# Given request
From the first line of the data through the line containing "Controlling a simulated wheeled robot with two", return each line exactly.

# Given records
__________

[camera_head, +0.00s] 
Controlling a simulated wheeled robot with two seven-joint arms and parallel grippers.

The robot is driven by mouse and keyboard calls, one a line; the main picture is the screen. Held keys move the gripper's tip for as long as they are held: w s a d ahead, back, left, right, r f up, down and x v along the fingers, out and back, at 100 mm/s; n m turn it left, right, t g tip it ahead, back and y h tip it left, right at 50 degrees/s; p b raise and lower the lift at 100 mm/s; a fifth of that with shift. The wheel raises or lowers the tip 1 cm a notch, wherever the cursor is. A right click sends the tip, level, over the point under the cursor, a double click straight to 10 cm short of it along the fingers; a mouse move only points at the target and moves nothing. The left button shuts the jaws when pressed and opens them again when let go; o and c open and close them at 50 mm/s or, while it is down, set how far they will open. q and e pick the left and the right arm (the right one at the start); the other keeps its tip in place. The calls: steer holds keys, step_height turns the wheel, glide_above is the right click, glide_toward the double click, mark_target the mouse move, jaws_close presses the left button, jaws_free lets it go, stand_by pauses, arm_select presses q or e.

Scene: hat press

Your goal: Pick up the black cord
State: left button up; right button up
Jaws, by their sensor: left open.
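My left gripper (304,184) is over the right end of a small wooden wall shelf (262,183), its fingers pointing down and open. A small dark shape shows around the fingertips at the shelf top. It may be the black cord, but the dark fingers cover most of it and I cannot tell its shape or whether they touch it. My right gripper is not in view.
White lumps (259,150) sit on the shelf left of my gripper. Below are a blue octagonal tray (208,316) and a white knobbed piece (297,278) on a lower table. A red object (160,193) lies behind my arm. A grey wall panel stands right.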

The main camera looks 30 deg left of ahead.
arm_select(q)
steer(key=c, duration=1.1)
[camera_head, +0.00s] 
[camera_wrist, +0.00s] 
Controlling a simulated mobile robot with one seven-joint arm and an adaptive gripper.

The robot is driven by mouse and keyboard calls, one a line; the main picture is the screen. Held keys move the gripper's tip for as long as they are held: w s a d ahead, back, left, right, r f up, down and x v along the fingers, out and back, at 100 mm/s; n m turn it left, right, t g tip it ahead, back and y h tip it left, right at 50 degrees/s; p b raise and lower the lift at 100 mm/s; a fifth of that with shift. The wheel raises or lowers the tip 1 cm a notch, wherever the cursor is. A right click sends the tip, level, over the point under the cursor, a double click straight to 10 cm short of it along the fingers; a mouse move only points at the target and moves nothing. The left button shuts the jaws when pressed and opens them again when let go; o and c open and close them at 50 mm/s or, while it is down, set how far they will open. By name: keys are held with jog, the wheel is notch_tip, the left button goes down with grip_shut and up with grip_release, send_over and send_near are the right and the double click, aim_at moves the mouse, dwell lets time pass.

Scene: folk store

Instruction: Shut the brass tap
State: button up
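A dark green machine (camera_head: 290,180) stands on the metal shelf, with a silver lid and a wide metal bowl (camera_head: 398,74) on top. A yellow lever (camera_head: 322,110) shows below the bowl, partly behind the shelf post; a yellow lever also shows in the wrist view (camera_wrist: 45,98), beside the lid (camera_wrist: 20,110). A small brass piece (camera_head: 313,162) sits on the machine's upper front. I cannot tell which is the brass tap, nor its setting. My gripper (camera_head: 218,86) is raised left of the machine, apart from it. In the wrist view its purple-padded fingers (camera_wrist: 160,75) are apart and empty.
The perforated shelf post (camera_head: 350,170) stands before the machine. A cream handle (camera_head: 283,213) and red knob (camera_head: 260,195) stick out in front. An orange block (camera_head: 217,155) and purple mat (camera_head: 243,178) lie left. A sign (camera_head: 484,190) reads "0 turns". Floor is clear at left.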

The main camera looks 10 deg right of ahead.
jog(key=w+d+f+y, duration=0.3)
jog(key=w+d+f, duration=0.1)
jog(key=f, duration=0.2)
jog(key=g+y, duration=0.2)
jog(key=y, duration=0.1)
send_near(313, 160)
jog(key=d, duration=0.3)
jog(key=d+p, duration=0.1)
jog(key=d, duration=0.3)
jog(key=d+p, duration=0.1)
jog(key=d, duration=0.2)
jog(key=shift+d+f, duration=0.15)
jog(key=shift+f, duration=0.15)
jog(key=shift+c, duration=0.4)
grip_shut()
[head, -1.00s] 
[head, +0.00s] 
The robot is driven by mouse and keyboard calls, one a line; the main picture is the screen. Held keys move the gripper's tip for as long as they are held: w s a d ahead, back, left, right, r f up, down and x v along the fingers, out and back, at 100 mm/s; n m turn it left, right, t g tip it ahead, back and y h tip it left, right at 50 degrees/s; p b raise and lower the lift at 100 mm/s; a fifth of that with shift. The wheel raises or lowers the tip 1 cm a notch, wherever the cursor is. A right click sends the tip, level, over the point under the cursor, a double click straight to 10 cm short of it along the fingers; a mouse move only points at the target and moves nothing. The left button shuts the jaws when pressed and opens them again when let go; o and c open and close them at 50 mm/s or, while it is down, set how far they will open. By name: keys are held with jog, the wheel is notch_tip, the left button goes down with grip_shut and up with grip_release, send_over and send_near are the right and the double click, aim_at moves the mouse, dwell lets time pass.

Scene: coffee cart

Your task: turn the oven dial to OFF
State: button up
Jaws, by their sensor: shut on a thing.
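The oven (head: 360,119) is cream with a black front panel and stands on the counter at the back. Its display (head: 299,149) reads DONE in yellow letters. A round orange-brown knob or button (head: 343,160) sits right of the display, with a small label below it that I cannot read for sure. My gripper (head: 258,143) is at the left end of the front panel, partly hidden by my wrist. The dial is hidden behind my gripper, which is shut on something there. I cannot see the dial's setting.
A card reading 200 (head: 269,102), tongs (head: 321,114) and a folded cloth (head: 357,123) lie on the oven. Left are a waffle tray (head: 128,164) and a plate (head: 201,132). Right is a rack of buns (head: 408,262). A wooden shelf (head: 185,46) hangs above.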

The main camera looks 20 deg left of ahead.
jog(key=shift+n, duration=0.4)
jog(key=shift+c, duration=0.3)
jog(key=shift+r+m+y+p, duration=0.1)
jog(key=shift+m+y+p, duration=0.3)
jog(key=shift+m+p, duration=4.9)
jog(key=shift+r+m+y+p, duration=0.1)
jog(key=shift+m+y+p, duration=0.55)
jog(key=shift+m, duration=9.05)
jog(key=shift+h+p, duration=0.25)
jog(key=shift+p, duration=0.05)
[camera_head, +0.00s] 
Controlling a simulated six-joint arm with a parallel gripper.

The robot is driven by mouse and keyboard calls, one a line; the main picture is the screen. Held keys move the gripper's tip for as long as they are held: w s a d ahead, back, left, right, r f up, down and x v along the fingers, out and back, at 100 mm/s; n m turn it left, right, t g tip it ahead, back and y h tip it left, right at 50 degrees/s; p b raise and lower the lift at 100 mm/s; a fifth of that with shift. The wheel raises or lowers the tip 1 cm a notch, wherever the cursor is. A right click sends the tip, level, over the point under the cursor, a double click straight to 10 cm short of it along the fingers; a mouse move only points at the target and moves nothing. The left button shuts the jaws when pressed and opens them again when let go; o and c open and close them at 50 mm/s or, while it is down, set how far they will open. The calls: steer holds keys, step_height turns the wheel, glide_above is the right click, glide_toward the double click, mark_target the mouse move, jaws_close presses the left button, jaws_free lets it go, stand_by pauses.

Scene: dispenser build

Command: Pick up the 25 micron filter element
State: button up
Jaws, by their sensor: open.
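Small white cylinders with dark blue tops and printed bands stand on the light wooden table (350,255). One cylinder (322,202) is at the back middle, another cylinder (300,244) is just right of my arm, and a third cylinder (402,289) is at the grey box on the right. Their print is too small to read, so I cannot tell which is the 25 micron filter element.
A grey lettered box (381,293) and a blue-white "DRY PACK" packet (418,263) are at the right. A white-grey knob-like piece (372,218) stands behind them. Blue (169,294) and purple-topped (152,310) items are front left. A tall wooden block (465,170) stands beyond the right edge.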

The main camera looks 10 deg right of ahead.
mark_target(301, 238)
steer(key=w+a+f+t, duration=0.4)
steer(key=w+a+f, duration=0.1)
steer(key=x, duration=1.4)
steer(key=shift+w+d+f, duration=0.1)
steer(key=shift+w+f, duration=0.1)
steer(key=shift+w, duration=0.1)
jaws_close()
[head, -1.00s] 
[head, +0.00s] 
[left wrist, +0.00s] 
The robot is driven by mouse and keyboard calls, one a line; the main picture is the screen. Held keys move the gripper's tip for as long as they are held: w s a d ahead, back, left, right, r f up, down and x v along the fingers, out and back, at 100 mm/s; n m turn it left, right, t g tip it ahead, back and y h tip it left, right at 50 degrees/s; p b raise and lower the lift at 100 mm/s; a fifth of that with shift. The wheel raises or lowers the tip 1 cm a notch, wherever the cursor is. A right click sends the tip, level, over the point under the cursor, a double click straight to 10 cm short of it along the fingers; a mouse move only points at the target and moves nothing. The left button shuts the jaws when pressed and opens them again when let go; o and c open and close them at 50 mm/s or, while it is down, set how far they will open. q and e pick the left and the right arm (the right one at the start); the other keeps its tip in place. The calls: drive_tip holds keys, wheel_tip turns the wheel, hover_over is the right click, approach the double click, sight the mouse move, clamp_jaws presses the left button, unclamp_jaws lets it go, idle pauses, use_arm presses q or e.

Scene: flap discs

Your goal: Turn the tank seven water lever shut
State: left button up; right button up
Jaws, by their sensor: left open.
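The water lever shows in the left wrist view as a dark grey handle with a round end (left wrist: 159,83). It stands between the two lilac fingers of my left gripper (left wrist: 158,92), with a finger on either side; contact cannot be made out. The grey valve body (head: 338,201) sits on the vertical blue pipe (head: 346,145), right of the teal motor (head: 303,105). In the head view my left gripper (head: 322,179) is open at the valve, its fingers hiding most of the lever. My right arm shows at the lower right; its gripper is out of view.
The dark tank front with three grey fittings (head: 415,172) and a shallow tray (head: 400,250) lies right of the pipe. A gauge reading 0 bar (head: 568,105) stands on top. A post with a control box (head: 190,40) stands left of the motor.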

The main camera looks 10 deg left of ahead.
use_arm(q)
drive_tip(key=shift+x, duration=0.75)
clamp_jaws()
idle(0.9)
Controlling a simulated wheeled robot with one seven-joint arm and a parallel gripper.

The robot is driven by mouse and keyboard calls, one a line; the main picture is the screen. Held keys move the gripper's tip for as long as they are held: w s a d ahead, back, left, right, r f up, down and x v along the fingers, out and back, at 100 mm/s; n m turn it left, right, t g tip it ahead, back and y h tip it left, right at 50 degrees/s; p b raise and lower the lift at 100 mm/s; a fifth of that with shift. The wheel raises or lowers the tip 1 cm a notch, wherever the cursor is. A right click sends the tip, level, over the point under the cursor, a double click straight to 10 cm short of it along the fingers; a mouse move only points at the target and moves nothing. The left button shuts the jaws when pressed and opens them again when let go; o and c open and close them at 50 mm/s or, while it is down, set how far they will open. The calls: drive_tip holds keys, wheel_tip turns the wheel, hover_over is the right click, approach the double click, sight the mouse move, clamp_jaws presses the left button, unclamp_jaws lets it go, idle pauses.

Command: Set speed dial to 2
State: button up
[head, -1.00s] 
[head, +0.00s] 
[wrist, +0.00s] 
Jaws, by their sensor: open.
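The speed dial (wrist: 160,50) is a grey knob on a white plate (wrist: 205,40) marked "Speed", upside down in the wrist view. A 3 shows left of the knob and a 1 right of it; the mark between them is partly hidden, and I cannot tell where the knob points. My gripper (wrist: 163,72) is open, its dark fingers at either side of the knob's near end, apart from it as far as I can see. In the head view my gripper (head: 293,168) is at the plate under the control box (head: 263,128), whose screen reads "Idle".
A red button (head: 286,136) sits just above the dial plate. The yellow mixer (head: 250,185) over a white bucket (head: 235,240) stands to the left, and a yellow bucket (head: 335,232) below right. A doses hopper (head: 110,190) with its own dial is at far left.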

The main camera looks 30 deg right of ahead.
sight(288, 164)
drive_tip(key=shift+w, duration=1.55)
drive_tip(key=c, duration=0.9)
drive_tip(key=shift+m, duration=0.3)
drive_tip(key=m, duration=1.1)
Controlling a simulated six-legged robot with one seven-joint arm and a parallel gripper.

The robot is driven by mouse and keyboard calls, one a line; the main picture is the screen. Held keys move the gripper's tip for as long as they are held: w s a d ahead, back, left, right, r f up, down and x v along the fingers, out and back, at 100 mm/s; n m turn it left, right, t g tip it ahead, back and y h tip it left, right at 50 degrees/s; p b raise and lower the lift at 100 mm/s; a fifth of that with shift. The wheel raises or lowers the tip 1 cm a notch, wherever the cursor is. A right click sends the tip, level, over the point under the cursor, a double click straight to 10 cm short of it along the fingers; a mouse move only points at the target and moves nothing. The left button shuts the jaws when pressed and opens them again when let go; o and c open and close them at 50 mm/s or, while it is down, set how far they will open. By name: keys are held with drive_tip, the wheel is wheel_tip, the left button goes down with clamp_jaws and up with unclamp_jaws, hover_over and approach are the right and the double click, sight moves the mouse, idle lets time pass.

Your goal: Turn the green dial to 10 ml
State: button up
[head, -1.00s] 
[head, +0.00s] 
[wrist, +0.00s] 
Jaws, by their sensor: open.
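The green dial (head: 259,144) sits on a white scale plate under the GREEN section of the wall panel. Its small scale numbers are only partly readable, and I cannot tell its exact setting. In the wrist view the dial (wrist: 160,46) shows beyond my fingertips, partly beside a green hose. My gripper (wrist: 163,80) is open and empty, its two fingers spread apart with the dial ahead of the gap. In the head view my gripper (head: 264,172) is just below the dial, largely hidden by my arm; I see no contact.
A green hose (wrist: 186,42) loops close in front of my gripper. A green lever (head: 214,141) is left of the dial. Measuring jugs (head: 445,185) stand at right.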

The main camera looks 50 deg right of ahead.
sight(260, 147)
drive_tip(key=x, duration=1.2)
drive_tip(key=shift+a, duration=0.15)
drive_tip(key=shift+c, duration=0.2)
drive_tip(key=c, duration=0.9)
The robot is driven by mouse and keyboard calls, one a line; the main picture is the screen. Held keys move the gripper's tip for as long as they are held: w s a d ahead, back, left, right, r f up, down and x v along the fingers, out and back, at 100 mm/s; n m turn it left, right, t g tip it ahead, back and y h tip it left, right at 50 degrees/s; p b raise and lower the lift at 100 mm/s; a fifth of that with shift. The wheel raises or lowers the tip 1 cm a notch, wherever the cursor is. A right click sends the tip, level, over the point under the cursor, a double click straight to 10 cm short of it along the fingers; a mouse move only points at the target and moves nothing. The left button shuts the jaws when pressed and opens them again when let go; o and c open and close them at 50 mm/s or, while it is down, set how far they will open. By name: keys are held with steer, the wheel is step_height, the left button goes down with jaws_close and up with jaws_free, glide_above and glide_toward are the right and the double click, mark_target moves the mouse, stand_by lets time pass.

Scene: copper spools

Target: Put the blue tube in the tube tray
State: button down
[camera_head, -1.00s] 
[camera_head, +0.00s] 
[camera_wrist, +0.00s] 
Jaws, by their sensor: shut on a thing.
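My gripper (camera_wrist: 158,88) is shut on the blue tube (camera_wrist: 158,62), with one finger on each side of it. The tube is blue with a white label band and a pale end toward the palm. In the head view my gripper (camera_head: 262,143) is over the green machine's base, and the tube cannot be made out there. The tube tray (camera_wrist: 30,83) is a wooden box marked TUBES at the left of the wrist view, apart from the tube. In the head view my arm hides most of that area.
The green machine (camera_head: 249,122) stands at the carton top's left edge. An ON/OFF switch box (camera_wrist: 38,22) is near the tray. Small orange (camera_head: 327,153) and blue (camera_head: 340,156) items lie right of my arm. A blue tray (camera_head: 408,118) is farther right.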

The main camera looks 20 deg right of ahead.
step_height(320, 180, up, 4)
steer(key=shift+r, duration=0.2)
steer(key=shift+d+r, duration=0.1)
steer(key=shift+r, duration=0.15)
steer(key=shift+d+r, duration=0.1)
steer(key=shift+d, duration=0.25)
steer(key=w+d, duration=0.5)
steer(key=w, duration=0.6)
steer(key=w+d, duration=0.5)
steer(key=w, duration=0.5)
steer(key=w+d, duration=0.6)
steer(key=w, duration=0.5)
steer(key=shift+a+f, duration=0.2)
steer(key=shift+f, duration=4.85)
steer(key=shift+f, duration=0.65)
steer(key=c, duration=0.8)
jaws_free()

__________

# Expected answer
[camera_head, +0.00s] 
Controlling a simulated wheeled robot with two seven-joint arms and parallel grippers.

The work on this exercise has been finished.